Todos tenemos necesidad de referencias para recorrer cualquier ruta y también en la vida. Las referencias pueden ser de lo más variado, pero si no conocemos la zona, en principio, pareciera que lo más “inteligente” es fiarse de los mapas que otros han creado, de las señales externas marcadas o incluso del GPS del móvil que todos llevamos en el bolsillo.
El problema es que cuando nos acostumbramos a esas “ayudas”, dejamos de entrenarnos y se atrofia nuestra capacidad natural para orientarnos en la vida: para oler por dónde avanzar y dónde no conviene entrar; para escuchar los pájaros, un río lejano o el viento que viene; para mirar y ver huellas en la tierra, sequedades, surcos y formas de nubes; para tocar el musgo o el calor de una piedra, el calor del sol a la espalda o el frío húmedo de la corteza de un árbol; para saborear el camino, los desvíos, los aciertos.
Y es posible -no siempre pasa ni a todos-, que llegue un día en que el móvil se queda sin batería, la cobertura no llega o simplemente no podemos leer bien el mapa porque las líneas por las que lo llevamos doblando media vida han desdibujado justo ese tramo en que no sabemos por dónde continuar. Ese día volvemos a encontrarnos a solas con nosotros mismos y con la capacidad de leer nuestro cuerpo, nuestras emociones, nuestra experiencia, y la vida que nos rodea. Esa vida que no puede programarse y que escapa a toda lógica.
¿Y si falla el GPS o se desdibuja el mapa?

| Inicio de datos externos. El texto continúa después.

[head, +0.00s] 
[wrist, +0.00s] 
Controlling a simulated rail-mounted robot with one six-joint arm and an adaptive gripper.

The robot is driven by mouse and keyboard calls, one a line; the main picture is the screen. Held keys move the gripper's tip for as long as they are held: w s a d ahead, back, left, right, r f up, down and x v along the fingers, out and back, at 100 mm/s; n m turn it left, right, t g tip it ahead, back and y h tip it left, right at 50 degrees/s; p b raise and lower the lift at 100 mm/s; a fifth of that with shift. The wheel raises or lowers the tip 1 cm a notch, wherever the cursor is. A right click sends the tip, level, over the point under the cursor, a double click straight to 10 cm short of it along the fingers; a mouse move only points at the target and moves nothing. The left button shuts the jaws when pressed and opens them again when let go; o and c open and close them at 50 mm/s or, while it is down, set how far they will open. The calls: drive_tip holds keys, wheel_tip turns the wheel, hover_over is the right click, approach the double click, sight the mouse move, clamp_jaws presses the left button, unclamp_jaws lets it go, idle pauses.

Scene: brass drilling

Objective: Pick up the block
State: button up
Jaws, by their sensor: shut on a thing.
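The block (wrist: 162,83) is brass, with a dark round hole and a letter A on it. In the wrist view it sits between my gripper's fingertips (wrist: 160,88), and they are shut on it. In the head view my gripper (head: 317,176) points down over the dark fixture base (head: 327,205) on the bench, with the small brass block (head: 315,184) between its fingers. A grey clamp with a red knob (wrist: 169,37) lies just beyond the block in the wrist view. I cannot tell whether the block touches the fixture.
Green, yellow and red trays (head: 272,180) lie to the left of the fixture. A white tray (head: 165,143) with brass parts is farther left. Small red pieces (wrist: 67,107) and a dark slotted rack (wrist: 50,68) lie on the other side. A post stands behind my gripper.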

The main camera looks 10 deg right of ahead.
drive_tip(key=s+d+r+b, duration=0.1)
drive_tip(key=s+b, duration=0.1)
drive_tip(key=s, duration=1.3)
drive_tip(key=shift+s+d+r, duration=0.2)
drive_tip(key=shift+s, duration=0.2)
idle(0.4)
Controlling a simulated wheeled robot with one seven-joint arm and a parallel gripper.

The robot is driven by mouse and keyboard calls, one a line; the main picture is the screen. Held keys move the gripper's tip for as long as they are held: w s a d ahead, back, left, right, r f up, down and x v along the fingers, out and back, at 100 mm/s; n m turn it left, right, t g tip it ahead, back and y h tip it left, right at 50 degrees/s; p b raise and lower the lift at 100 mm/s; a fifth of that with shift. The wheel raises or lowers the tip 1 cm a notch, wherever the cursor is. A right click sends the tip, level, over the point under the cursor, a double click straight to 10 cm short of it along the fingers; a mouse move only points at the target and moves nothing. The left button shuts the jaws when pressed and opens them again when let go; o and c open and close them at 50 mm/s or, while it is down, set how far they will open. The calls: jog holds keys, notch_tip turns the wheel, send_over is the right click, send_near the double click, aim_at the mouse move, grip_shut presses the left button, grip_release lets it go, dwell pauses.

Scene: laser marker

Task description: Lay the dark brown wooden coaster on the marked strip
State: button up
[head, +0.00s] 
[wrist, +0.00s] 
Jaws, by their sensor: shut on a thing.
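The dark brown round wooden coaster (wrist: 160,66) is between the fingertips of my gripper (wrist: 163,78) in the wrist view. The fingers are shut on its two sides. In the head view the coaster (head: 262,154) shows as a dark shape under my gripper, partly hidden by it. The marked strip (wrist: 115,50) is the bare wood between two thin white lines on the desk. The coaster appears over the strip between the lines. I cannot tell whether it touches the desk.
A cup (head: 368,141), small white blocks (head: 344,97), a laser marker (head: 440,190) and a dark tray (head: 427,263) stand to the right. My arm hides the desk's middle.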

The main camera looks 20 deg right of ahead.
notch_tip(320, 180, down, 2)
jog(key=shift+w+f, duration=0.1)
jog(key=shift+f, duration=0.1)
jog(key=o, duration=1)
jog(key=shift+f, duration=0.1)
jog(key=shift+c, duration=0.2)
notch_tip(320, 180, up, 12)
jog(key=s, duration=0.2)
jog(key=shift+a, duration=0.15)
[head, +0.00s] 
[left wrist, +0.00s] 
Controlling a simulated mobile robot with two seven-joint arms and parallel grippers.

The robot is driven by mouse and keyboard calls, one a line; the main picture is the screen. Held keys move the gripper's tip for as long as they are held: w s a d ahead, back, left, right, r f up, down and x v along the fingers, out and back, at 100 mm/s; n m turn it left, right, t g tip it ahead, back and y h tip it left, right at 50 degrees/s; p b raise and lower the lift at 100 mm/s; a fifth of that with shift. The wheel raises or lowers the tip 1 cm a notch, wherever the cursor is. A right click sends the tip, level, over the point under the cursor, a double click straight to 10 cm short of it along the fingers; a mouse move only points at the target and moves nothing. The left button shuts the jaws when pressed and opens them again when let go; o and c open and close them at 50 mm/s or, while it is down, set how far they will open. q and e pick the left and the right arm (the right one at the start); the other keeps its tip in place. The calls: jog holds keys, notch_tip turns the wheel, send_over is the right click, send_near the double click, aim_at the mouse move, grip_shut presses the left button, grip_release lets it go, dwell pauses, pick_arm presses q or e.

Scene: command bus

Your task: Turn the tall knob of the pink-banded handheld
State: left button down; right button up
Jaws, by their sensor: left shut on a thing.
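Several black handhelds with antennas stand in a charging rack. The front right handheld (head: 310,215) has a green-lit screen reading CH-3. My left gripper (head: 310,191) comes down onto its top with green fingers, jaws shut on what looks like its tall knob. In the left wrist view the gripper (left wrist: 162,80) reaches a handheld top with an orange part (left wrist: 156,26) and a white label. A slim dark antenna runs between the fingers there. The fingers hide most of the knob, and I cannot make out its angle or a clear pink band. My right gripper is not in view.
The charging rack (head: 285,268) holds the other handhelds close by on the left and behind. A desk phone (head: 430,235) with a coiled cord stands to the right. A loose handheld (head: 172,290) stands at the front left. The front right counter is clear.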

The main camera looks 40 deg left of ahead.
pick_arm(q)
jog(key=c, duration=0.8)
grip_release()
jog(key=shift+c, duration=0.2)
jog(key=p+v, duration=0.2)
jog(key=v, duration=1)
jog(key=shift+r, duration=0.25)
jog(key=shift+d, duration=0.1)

Todos vamos generando “mapas mentales” hechos de recuerdos, errores, aciertos, hábitos, huidas, alegrías…. que deja huella en nuestro cuerpo también como una memoria animal y espiritual al mismo tiempo. Un mapa interior del que quizá tendríamos que fiarnos más, pero del que intuyo que -sutilmente- hemos ido aprendiendo a sospechar. Hemos “demonizado” como baliza de vida los “me apetece”, “siento que”, “deseo tal cosa”, “me repele tal otra”… No me refiero a los me-apetece-volantes que no nacen de dentro de la piel y nunca se sacian. No. Me refiero a eso que se nos da a conocer por dentro antes de que llegue a la cabeza.

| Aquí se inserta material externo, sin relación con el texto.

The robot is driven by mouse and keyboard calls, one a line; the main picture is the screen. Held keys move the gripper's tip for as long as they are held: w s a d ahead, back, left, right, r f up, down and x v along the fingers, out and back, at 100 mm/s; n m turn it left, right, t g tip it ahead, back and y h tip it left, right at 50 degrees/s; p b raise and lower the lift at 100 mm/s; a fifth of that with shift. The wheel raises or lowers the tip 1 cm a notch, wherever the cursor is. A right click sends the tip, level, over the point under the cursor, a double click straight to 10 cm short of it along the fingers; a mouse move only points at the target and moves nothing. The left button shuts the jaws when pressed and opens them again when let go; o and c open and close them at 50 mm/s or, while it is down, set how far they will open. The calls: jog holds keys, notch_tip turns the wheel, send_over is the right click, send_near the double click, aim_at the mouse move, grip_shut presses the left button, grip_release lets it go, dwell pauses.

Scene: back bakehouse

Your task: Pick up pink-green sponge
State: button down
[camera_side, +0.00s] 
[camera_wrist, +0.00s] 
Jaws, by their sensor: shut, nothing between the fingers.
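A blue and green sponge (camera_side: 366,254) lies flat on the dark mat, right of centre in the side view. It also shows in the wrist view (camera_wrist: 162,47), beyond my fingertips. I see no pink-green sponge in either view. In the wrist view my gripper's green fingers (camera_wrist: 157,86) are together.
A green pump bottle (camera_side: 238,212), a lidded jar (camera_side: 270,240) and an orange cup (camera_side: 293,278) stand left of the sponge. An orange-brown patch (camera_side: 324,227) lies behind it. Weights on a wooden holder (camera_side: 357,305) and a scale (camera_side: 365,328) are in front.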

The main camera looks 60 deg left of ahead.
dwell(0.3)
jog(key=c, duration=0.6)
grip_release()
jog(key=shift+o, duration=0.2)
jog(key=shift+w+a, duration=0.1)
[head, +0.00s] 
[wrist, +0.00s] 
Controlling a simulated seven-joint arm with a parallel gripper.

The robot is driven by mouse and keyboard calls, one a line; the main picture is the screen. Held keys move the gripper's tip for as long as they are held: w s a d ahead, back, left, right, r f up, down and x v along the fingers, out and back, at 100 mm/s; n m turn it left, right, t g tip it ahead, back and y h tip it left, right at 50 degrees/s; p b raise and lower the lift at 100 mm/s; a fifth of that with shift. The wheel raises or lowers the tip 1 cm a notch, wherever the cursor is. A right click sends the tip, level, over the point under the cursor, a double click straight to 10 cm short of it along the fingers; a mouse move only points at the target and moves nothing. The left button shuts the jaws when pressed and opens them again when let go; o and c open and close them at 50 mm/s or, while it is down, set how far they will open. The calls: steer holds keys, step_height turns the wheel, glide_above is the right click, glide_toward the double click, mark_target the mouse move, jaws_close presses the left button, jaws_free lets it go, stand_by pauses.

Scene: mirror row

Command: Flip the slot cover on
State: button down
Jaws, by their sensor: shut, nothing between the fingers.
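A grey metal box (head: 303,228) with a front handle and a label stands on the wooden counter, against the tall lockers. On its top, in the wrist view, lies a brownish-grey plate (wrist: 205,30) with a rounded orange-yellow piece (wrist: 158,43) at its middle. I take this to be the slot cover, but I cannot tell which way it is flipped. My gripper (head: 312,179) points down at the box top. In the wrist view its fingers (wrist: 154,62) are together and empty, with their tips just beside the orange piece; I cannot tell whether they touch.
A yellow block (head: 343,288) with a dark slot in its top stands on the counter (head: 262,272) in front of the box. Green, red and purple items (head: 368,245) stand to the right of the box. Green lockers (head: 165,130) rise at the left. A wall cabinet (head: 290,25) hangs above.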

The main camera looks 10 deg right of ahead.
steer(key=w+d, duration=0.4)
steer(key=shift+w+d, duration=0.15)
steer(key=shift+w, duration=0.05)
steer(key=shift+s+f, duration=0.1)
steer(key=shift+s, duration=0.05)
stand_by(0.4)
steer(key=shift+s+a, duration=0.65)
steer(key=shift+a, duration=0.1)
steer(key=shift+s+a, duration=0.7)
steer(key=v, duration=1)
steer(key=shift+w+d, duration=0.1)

Esta capacidad es también una tarea que nos convierte en inevitables exploradores. No basta con ser peregrinos. Necesitamos de ambos para conectar la propia orientación interior con las referencias de la vida. Esa mezcla entre saber dónde quieres llegar, de dónde partes y, a la vez, no dejar de escucharte a ti mismo ni a la vida que surge al lado. Quizá viviendo así, eso de perderse tome un sentido nuevo y no resulte tan aterrador. Quizá sea verdad eso de que “es siempre el camino el que encuentra al caminante perdido, pero solo si es un caminante adecuado”. Quizá es algo así lo que pudo experimentar el pueblo de Israel en medio del desierto, cuando más perdidos estaban:
Exploradores, no solo peregrinos
“Yahveh iba al frente de ellos, de día en columna de nube para guiarlos por el camino, y de noche en columna de fuego para alumbrarlos, de modo que pudiesen marchar de día y de noche” (Ex 13,21).
Porque sólo era una nube entre otras nubes. Un fuego entre otros muchos. Pero además de verlo supieron leerse a sí mismos. Y vivieron.